Free and easy is how I’d describe the good ole days in San Francisco (1980 - 1988). I embraced the idea of that kind of world, even though living in 1980s San Francisco was like being in a bubble, you really felt the world would be a better place if that euphoria spread outside the Bay Area’s borders. You couldn’t go anywhere in the city that wasn’t sexually charged, lust was in the air. I can’t imagine San Francisco being as free spirited today, I really hope I’m wrong.

I moved to San Francisco at 17 from Rhode Island, and after my stint at the San Francisco Art Institute and prior to starting with Catalina Video, I worked mostly as an insurance claims clerk. At age 19 or 20 I worked on the 32nd floor of the 50 California Street Building in the financial district, opening mail, typing, filing and assisting the claims adjusters. The office was 60 / 40 with the majority being gay men in their late 20s. The office did not have a general manager at the time so the person in charge was a supervisor named Jackie. Jackie loved gay boys and never passed up hiring one when they walked in the door for an interview. My first Friday, Fritz, a claims adjuster, walked up and told me: “Work is over for the week and for the last hour everyone hangs out in the break room.” Jay, the other clerk, nodded and said, “Everybody drinks vodka screwdrivers, except for me because I’m not 21 yet, but Peter will sneak us some.”
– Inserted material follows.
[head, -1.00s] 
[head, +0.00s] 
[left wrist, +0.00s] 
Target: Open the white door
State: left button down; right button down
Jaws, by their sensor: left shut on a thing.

Talk about free and easy! I’m sure home office in New York would not have approved of such behavior, so I’m not mentioning this major company’s name. Sure enough, Peter and Fred, two claims adjusters, were pouring vodka and orange juice when I got into the break room where everyone drank and socialized. The gay guys would hold court while the straight ladies ate it all up! Mostly everyone took the train to and from work so there weren't issues with driving. Peter did sneak Jay and I our drinks and I’m sure Jackie knew we were lying to her when we said we were only drinking orange juice. Everyone left work for the weekend on a “high note.” This went on for weeks and only ended when a new general manager was assigned to the office. Our Fridays hit a road block.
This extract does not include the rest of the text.